Mohon tunggu...
Lita Istiyanti
Lita Istiyanti Mohon Tunggu... Aktifis air, sanitasi dan lingkungan

Love what you do, Do what you love

Selanjutnya

Tutup

Inovasi

Menyampah Digital : Saat Sampah tak Lagi Berwujud, Tapi Tetap Membebani

1 Oktober 2025   17:17 Diperbarui: 1 Oktober 2025   17:17 6
+
Laporkan Konten
Laporkan Akun
Kompasiana adalah platform blog. Konten ini menjadi tanggung jawab bloger dan tidak mewakili pandangan redaksi Kompas.
Lihat foto
Gadget. Sumber ilustrasi: PEXELS/ThisIsEngineering

Kita hidup di zaman ketika hampir semua hal bisa diubah menjadi file. Foto-foto tersimpan di galeri, catatan kuliah pindah ke folder, musik berjejer di playlist, percakapan jadi arsip chat, bahkan kenangan sehari-hari tersimpan dalam bentuk screenshot. Semua terasa praktis, rapi, seolah-olah tak lagi ada tumpukan. Tak ada bau busuk, tak ada plastik berserakan, tak ada kardus menumpuk. Yang ada hanyalah layar bersih, seakan semuanya tak terbatas.

Tapi, coba jujur sebentar: berapa banyak foto buram yang masih kau biarkan mengendap di galeri? Berapa banyak email promosi yang masuk tanpa pernah kau buka? Berapa ratus file yang kau simpan dengan nama "final revisi beneran terakhir fix.docx"? Semua itu sebenarnya adalah sampah. Bukan sampah dalam arti fisik yang bisa kita lihat atau kita pungut, melainkan sampah digital---tumpukan tak kasat mata yang diam-diam membebani bumi, juga diri kita sendiri.
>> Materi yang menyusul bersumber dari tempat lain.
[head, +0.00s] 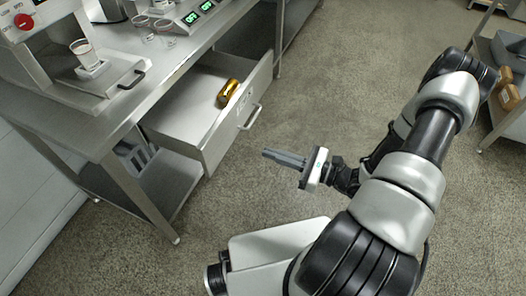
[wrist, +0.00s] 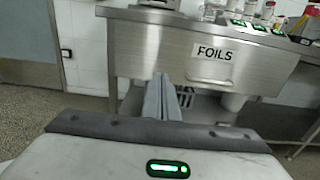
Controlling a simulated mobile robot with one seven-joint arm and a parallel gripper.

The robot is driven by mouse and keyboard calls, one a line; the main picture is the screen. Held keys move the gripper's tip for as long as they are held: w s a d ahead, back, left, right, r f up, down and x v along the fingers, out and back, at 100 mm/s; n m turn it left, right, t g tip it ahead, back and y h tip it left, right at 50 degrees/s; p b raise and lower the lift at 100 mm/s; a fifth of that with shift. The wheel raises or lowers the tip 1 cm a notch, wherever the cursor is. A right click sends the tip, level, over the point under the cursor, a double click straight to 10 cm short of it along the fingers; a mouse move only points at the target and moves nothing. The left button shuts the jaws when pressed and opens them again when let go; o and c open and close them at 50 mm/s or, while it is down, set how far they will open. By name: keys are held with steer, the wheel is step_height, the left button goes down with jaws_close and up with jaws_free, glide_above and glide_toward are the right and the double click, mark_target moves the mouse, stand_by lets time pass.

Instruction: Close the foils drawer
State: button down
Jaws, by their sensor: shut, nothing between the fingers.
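The foils drawer (head: 190,138) is pulled well out from under the steel bench in the head view. A gold roll or can (head: 228,92) lies inside it near the front. A bar handle (head: 250,118) is on its front panel. In the wrist view the drawer front (wrist: 150,45) faces me, with a label (wrist: 212,52) reading FOILS. My gripper (head: 266,153) is shut and empty, in front of the drawer front and apart from it. Its fingers (wrist: 163,98) point toward the lower part of the drawer front in the wrist view.
The steel bench (head: 100,127) holds a machine with a red knob (head: 25,21), a glass cup (head: 84,52) and green-lit displays (head: 198,12). A lower shelf (head: 165,185) is under the drawer. Another shelf with brown boxes (head: 508,95) stands at right. The floor between is clear.

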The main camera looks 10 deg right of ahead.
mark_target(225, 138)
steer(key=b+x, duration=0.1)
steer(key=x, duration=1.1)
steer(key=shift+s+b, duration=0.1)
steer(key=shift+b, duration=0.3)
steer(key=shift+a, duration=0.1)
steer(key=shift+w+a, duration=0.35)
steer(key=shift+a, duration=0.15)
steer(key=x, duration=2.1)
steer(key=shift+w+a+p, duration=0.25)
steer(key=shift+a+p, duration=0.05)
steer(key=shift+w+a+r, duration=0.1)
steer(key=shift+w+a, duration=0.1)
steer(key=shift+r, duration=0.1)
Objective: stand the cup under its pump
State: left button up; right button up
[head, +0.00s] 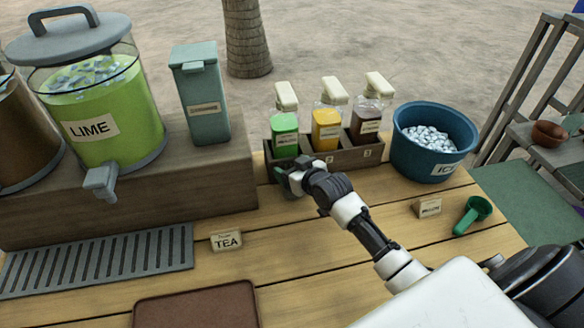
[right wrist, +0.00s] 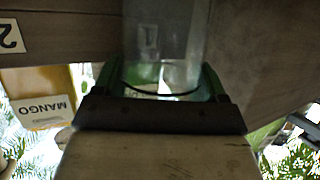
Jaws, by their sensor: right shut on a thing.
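My right gripper (head: 288,178) is low in front of the pump rack (head: 345,158), near its left end. In the right wrist view its green fingers (right wrist: 160,82) are shut on a clear cup (right wrist: 165,42), with a wooden surface close by. In the head view the cup is mostly hidden by the gripper. The rack holds a green pump bottle (head: 284,128), a yellow one (head: 326,132) and a dark one (head: 367,122), each with a cream pump head. I cannot tell whether the cup touches the table. My left gripper is out of view.
A blue ice bucket (head: 432,160) stands right of the rack. A green scoop (head: 474,214) and small sign lie right of my arm. The lime dispenser (head: 105,110) and teal box (head: 203,105) stand left. The TEA sign (head: 226,241) and brown tray (head: 196,308) are nearer.

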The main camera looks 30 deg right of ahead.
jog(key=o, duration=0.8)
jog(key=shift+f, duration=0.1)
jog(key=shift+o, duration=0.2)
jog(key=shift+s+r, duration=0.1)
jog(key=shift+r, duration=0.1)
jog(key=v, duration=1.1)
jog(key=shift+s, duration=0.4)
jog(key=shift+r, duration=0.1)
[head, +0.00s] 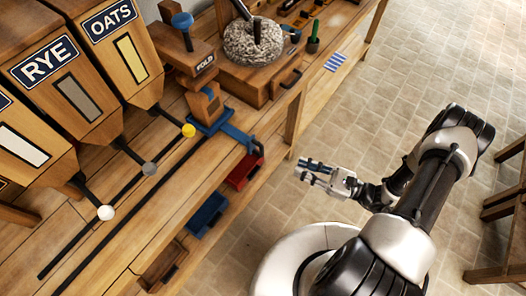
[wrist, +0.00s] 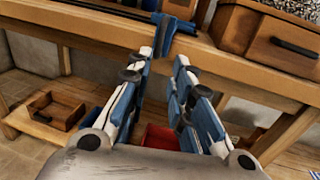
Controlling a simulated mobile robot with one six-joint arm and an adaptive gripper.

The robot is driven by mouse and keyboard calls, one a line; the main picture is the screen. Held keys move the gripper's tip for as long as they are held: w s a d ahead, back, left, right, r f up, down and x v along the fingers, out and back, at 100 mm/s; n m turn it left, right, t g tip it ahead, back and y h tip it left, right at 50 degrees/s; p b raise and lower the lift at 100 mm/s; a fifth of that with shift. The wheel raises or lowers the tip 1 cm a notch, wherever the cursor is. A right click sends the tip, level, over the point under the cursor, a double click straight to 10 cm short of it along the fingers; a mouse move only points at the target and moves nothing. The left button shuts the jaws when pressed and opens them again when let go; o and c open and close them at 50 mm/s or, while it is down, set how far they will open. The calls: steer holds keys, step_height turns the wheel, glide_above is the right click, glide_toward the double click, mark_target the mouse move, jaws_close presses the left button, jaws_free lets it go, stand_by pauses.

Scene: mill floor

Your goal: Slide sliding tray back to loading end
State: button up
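The blue sliding tray (head: 222,127) sits at the upper end of two dark rails on the wooden bench, beneath the post marked FOLD. A blue arm with a handle (head: 252,146) reaches from it over the bench's front edge. In the wrist view the blue handle (wrist: 172,38) hangs at the bench edge, just beyond my fingertips. My gripper (head: 302,169) is in front of the bench, apart from the handle. In the wrist view my gripper (wrist: 169,62) has its two fingers apart with nothing between them.
Hoppers marked RYE (head: 72,90) and OATS (head: 130,65) stand behind the rails, their levers ending in white, grey and yellow knobs. Red (head: 243,172) and blue (head: 208,215) bins sit below the bench edge. A wooden drawer box (head: 265,85) stands right of the tray.

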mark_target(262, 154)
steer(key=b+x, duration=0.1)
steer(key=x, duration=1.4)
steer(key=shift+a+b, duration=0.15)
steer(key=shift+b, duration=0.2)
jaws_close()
Fenomena ini nyaris tidak pernah kita sadari, karena otak kita terbiasa menganggap digital itu "ringan", "gratis", dan "tidak berwujud". Padahal, setiap byte yang kita simpan berarti ada server yang harus menyala 24 jam, ada listrik yang tersedot, ada pendingin raksasa yang bekerja, ada energi yang dikorbankan. Semua itu bermuara pada satu hal: jejak karbon.

Sampah digital bukan hanya soal kapasitas penuh di ponsel, tetapi juga soal beban yang diwariskan pada planet ini. Dan ironisnya, semakin kita merasa "modern", semakin banyak kita menyampah---tanpa pernah merasa bersalah.

Sampah yang Tak Berbau, Tapi Nyata

Kalau ada botol plastik menggelinding di jalan, kita bisa langsung menunjuk: itu sampah. Kalau ada sisa makanan berjamur di dapur, kita tahu itu sampah. Tapi kalau ada ribuan email menumpuk di inbox? Kalau ada folder berisi foto-foto gagal yang tidak pernah dihapus? Kalau ada puluhan aplikasi yang tidak pernah dipakai, tapi tetap duduk manis di ponsel? Kita sering tidak menganggap itu sampah.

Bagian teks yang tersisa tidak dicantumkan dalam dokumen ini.